La profunda oración de fe debe ser la fuente de mi actividad, de mi vida activa, si quiero que la vida activa me conduzca a la santidad, a la unión con Aquel que está presente en todo lo que me rodea y, sobre todo, en mí. Está presente en mí cuando me arrodillo delante del sagrario y me abro al Dios vivo. Está presente cuando, a través de la fe, trato de «ver» sobre el altar el milagro por el cual Dios, realmente existente, verdadero, viene para transformarme y santificarme, porque me ama hasta la locura.
Vivir la Eucaristía implica colocarla en el centro de la vida, hacia el cual han de dirigirse mis pensamientos, deseos, esperanzas. La vida eucarística y la vida interior están estrechamente vinculadas entre sí y dependen la una de la otra. Gracias a la Eucaristía puedo entrar en contacto directo y objetivo con la Redención realizada por Dios una vez para siempre y que, al mismo tiempo, sigue actualizándose frente a mí, sobre el altar, durante la celebración del Misterio. Sin Redención no hay vida interior, porque todas las gracias fueron obtenidas en la Cruz; y esa redención se realiza sobre el altar porque, por encima del tiempo, siempre es actualizada de nuevo. La Redención es manifestada y puede ser experimentada por medio de la fe, precisamente en la Eucaristía, porque es Sacramento de Redención.
He de aproximarme a Dios eucarístico con humildad, porque Él «resiste a los soberbios y da su gracia a los humildes» (1Pe 5,5). En la práctica, esta actitud de humildad consiste –escribe santa Teresa de Jesús– en que «lo que habemos de hacer es pedir como pobres necesitados delante de un grande y rico emperador»6.

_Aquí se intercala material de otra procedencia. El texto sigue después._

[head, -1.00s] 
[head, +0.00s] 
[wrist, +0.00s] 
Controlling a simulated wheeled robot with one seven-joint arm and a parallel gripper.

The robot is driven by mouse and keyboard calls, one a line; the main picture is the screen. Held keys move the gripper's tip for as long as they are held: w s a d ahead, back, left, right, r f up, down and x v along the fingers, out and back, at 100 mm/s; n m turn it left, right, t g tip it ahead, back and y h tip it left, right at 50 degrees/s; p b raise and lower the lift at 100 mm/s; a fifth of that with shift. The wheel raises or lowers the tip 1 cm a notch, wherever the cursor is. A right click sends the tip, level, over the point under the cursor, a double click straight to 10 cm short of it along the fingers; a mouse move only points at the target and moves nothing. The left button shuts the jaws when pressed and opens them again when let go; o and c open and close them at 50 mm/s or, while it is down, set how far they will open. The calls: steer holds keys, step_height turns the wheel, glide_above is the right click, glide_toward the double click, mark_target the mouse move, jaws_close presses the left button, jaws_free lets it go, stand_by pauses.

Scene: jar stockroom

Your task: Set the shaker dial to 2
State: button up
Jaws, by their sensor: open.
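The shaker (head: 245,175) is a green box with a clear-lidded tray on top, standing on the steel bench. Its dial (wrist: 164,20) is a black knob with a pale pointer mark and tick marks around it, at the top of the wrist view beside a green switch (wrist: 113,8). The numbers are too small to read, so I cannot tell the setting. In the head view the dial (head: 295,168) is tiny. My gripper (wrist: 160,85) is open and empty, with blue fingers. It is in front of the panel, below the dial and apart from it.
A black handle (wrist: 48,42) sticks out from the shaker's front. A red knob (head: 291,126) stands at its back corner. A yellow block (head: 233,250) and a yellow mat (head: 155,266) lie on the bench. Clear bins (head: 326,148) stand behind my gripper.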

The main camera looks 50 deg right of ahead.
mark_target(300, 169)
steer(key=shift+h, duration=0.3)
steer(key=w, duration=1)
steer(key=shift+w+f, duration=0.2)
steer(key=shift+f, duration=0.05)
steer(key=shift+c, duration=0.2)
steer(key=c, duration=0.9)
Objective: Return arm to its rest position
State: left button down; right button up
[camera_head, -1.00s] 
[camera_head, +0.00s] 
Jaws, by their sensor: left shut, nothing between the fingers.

Qué gran don –el cual tal vez no valoro– es para mí la fe. Dios es quien me da la gracia de la fe, que es el único medio para entrar en contacto con su amor infinito; el único medio directo y proporcionado para la unión con Dios7. Todo lo demás está subordinado a ella, y es precisamente la fe la que conduce a la santidad, en la medida en la que yo desee esa santidad.